This is the Ellinor hat, from the pattern Ellinor by Maria Naslund. It is a feast of twisted stitches and lace. I love it. The pattern itself is adequate in transferring information, but it does assume that the knitter can fill in details. Instructions for steps like joining to work in the round are omitted, for example. There are several rows where one must shift the start of the row to work a decrease at that seam. The pattern also includes six different kinds of decrease, with minimal instructions on how to work them. I spent a couple of busrides staring at the hat and the pattern instructions until I figured out a decrease that would get rid of the appropriate number of stitches, lean the way I wanted it to lean, and twist the stiches I wanted to twist. More thorough details can be found on my project page.
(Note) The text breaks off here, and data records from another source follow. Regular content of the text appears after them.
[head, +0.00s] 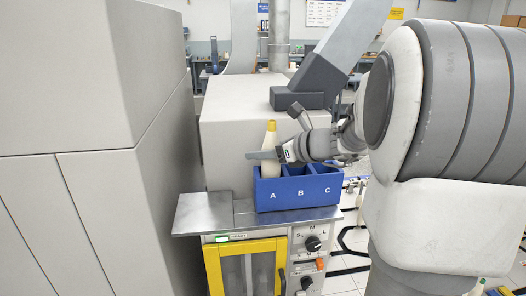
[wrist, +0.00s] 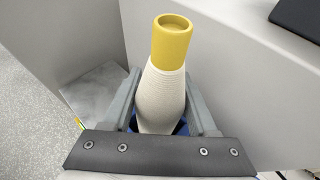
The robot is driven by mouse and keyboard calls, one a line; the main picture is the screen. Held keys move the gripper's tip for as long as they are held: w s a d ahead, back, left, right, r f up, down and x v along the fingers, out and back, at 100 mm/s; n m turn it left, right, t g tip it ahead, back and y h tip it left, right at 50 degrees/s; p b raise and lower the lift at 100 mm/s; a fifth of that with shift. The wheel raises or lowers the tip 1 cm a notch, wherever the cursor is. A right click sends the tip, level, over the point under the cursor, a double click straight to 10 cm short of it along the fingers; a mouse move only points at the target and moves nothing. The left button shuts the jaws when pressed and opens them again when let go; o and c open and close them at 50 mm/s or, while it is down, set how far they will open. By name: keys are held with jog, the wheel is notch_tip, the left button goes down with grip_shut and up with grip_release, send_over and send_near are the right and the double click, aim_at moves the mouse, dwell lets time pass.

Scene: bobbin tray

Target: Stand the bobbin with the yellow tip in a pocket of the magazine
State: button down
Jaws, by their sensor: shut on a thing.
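The bobbin (head: 270,167) is cream-coloured with a yellow tip and stands upright at pocket A of the blue magazine (head: 297,197). Its lower end is hidden behind the magazine's front wall, so I cannot tell whether it touches the pocket floor. My gripper (head: 268,154) reaches in from the right and is shut on the bobbin below its tip. In the wrist view, the bobbin (wrist: 164,95) sits between both fingers, yellow tip towards the camera, with bits of blue magazine (wrist: 181,129) around its lower part. Pockets B and C look empty.
The magazine stands on a metal worktop (head: 205,213) above a cabinet with a yellow-framed door (head: 247,270) and a control panel (head: 312,245). A large grey housing (head: 235,135) rises close behind it. A tall grey cabinet (head: 90,150) stands to the left.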

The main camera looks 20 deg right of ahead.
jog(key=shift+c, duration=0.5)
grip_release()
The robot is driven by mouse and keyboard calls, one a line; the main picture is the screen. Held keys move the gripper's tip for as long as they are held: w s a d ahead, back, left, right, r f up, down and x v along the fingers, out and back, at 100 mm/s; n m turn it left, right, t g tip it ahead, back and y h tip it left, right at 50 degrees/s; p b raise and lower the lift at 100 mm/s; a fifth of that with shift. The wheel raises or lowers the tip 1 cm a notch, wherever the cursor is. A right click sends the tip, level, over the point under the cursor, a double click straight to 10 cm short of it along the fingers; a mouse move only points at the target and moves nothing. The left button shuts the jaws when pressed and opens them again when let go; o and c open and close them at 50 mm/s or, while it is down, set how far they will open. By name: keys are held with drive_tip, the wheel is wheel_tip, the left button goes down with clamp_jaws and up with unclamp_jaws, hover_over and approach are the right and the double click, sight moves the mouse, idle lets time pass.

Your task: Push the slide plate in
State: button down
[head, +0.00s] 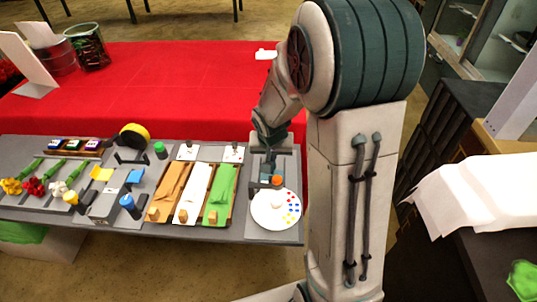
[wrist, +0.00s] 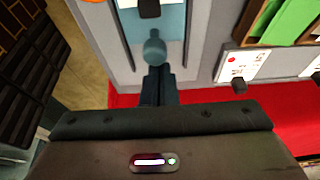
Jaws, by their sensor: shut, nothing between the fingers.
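The slide plate (wrist: 174,18) is a flat blue-grey plate in a pale track at the top of the wrist view. A round blue-grey knob (wrist: 153,48) stands on it, with a black block (wrist: 149,8) beyond. My gripper (wrist: 154,70) is shut and empty, its fingertips right beside the knob; I cannot tell whether they touch it. In the head view my gripper (head: 268,152) is low over the station's right end, and my arm hides part of the plate there.
A round white palette (head: 264,222) with colour dots lies in front of the plate. Brown, white and green panels (head: 219,190) lie to its left. Two white cards (head: 232,154) with dark knobs lie beside the track. A red cloth (head: 160,95) covers the table behind.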

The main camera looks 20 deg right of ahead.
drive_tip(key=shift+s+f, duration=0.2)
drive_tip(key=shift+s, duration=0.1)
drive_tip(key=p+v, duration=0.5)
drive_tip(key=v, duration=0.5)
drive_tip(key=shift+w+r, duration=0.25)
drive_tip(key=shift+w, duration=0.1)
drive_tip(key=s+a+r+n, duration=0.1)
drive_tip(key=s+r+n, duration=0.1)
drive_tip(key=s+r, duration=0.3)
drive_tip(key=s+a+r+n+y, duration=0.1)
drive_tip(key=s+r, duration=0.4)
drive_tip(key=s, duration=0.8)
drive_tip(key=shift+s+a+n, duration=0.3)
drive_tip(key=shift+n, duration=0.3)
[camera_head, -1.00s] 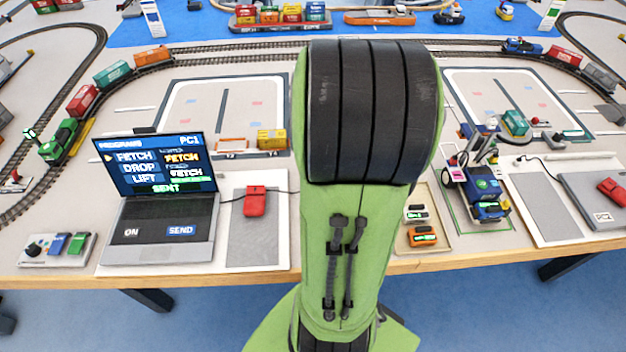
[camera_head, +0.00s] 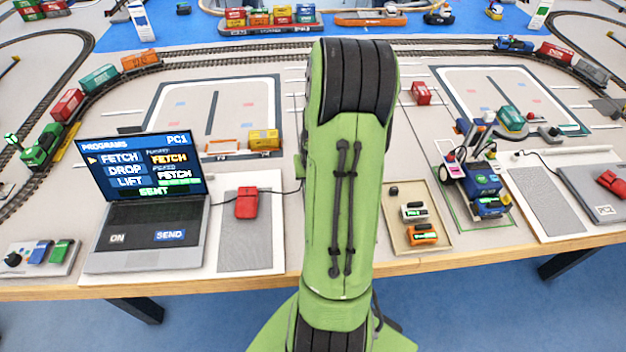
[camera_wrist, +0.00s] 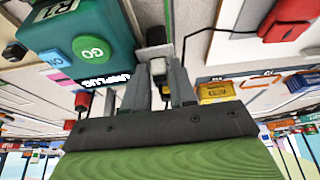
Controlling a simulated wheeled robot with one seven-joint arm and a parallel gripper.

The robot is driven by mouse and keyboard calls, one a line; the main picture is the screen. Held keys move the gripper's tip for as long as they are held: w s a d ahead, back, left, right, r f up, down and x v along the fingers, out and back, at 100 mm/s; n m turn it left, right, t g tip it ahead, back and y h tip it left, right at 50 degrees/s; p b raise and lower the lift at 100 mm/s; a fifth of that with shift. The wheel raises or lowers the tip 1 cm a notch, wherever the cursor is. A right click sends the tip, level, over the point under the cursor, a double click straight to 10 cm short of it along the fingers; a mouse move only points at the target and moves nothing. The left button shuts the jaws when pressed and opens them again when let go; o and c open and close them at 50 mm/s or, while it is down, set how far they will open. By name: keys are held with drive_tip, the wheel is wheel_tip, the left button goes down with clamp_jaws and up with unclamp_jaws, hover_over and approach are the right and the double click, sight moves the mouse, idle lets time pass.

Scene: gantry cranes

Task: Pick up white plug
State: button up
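In the wrist view a small white plug (camera_wrist: 158,68) sits between the two fingers of my gripper (camera_wrist: 160,80), at a black block (camera_wrist: 156,42). The fingers are apart, one on each side of the plug. I cannot tell whether they touch it. A teal box (camera_wrist: 92,40) with a green GO button and an UNPLUG label stands close beside the left finger. In the head view my green arm hides my gripper and this plug.
A laptop (camera_head: 150,220) and a red mouse (camera_head: 246,203) lie left of my arm. A tray (camera_head: 440,245) with a white-topped and an orange piece lies right of it, near a blue wheeled machine (camera_head: 484,185). A yellow container (camera_wrist: 216,91) is near the right finger.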

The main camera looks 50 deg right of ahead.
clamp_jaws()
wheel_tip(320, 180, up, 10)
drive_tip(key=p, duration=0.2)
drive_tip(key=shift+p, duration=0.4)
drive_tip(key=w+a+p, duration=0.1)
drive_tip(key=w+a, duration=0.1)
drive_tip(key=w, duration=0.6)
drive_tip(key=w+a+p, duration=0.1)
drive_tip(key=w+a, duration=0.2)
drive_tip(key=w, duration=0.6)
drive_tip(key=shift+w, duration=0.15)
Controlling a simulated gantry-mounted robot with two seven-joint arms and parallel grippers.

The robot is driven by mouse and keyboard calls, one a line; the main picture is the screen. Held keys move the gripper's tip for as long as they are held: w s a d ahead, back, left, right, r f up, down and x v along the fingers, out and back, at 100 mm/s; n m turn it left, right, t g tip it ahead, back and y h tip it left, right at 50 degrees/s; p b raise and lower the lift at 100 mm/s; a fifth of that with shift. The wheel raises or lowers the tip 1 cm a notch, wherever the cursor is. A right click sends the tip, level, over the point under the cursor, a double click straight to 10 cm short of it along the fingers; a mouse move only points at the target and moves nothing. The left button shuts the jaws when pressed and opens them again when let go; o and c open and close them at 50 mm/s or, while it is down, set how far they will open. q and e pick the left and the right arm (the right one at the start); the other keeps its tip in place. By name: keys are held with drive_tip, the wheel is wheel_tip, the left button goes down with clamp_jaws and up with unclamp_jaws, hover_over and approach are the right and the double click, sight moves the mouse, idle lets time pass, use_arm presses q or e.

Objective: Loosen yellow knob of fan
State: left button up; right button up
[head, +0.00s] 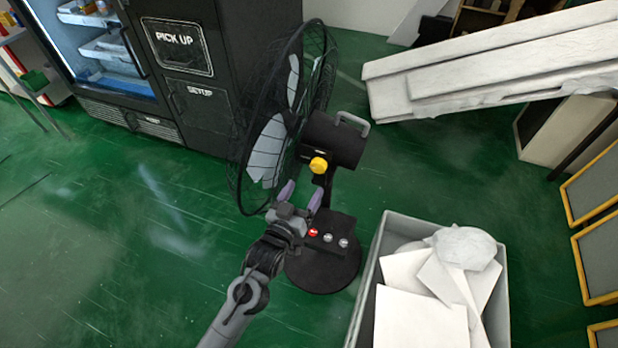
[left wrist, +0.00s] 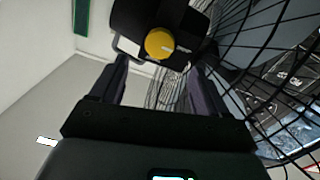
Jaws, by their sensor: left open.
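The black fan (head: 335,140) stands on a round base (head: 325,270) on the green floor, its wire cage facing left. Its yellow knob (head: 318,165) sits on the side of the motor housing. My left gripper (head: 301,194) is open and empty, just below the knob and apart from it. In the left wrist view, the yellow knob (left wrist: 159,43) shows ahead, beyond and between the two fingertips (left wrist: 158,70) of the gripper. The fan's cage is close to the right finger there. My right gripper is not in view.
A red button and two grey buttons (head: 328,238) are on the fan base. A grey bin (head: 365,300) full of white papers stands right of the base. A black vending machine (head: 185,80) is behind the fan at left. The floor at left is clear.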

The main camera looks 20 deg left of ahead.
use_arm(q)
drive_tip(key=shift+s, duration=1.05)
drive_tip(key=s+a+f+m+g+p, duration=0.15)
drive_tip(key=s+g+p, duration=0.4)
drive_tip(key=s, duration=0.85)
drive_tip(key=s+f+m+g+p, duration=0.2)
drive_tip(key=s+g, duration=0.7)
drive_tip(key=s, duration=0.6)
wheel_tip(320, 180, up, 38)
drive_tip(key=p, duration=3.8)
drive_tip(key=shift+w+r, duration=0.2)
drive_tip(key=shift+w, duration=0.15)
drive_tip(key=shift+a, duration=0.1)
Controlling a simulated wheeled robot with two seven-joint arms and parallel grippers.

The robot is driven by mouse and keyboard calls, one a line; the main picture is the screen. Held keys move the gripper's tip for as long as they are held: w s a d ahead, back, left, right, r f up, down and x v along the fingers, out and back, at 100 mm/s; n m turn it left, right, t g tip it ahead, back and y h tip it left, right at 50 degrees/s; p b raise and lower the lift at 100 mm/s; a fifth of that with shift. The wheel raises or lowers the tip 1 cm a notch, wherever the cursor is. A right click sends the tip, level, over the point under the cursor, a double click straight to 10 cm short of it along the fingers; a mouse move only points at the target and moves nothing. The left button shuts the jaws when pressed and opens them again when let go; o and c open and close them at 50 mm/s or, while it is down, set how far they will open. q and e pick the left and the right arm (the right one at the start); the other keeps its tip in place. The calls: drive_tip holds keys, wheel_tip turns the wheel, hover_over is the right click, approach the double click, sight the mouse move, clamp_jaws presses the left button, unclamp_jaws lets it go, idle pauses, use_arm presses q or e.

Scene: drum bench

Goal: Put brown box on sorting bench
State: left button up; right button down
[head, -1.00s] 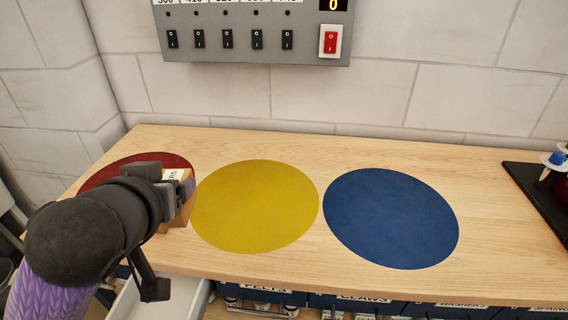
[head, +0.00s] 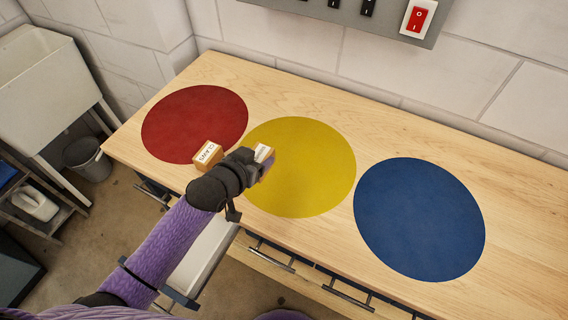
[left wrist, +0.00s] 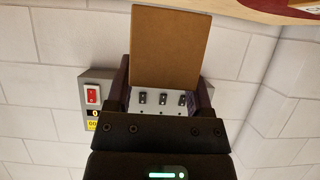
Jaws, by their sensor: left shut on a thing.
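My left gripper (head: 258,164) is shut on a brown box (head: 263,153) with a white label on top, near the left edge of the yellow disc on the wooden bench (head: 400,130). In the left wrist view the box (left wrist: 170,45) shows a plain brown face between the two fingers. A second brown box (head: 207,154) with a white label sits by the front edge of the red disc. The forearm hides part of the held box. I cannot tell whether the held box touches the bench. My right gripper is not in view.
The red disc (head: 195,120), yellow disc (head: 305,175) and blue disc (head: 420,220) are otherwise clear. A pale open drawer (head: 207,250) juts out below the front edge. A switch panel (head: 385,15) hangs on the wall. A sink (head: 45,90) and bucket (head: 88,158) stand left.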

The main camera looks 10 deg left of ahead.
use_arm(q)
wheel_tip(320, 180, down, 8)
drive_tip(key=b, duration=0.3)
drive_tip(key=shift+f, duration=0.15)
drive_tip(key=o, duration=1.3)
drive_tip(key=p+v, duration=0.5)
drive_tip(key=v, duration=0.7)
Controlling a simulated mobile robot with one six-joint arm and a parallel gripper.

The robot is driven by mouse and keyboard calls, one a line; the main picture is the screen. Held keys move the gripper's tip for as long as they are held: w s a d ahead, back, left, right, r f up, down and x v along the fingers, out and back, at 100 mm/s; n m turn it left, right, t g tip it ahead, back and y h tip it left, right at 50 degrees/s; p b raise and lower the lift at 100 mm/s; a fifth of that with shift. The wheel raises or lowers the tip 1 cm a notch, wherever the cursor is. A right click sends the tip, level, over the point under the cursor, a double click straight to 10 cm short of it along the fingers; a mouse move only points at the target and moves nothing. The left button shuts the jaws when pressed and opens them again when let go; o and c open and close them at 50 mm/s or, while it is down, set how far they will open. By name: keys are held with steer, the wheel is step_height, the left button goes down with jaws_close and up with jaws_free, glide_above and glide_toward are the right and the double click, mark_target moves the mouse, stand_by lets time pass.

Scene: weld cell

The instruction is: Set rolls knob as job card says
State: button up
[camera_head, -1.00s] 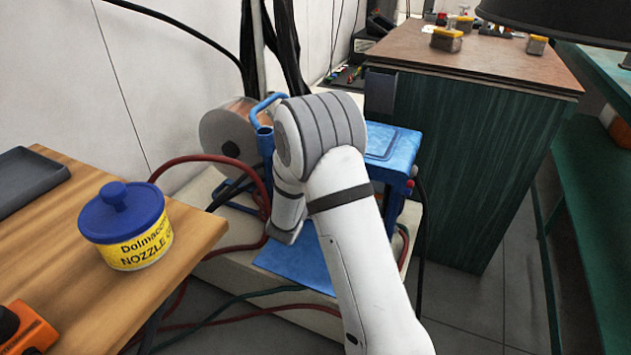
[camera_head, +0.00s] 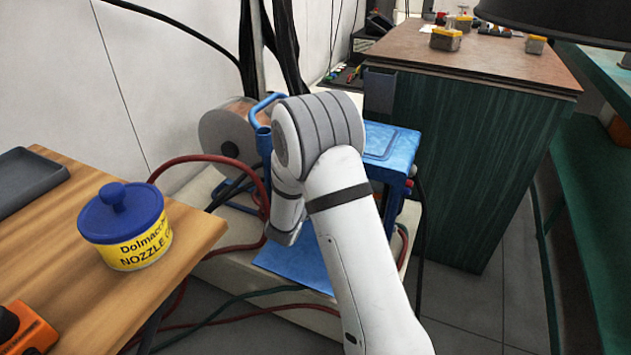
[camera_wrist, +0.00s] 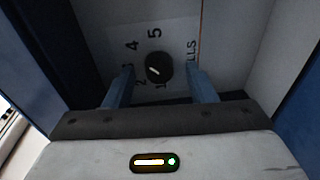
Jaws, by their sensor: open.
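The rolls knob (camera_wrist: 159,67) is a round black knob with a white pointer line, set on a pale dial plate in the wrist view. The line lies slanted, its lower-left end toward the 2. The figures 4, 5, 2 and part of a 1 show around it; the left finger covers part of the scale. The letters "LLS" (camera_wrist: 191,52) stand to the right. My gripper (camera_wrist: 160,72) is open, one finger on each side of the knob; I cannot tell whether they touch it. In the head view my arm hides gripper and knob. No job card is seen.
A blue-framed machine (camera_head: 393,143) with a wire spool (camera_head: 224,133) stands behind my arm. Red and dark hoses loop around its base. A wooden table (camera_head: 60,235) with a blue-lidded nozzle tub (camera_head: 125,228) is at left. A green-sided cabinet (camera_head: 470,170) stands at right.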

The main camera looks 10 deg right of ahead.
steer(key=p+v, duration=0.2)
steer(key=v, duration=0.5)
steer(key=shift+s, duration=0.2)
In that way, it was a refreshing exercise in not being slaved to the pattern. I liked what I knitted even if it is different than what the designer might have intended.
The yarn is Cheval Blanc's Bamboulène, a wool-bamboo blend, in colorway amiral. It was a gift to me in last June's Geek and Nerd Swap: theme fantasy. This yarn is fuzzy and feels like wool, though a bit softer than something Cascade 220. It made a warm hat, but I'm not sure it was the best for this pattern. Ellinor has twisted stitches and lace, so I think a smoother, tightly twisted yarn would have shown off those details more.
I successfully used up two skeins, without particularly trying.
It felt really good to cast this off, since this project had ended up taking longer than planned. Clearly I am no good at estimating the time needed for projects. I started it because hats are quick projects, right? Glenna C. uses them as knitted swatches in the round that one can apparently knit in a Saturday, if one is not me. This hat took just shy of seven weeks of transit knitting time, and I have been doing a lot of transiting lately.
My record might be improving. On another bout of transiting, this happened.
That wad would be the Elizabeth shawl, sitting next to the needle and stitch markers used for its construction. Blocking is imminent.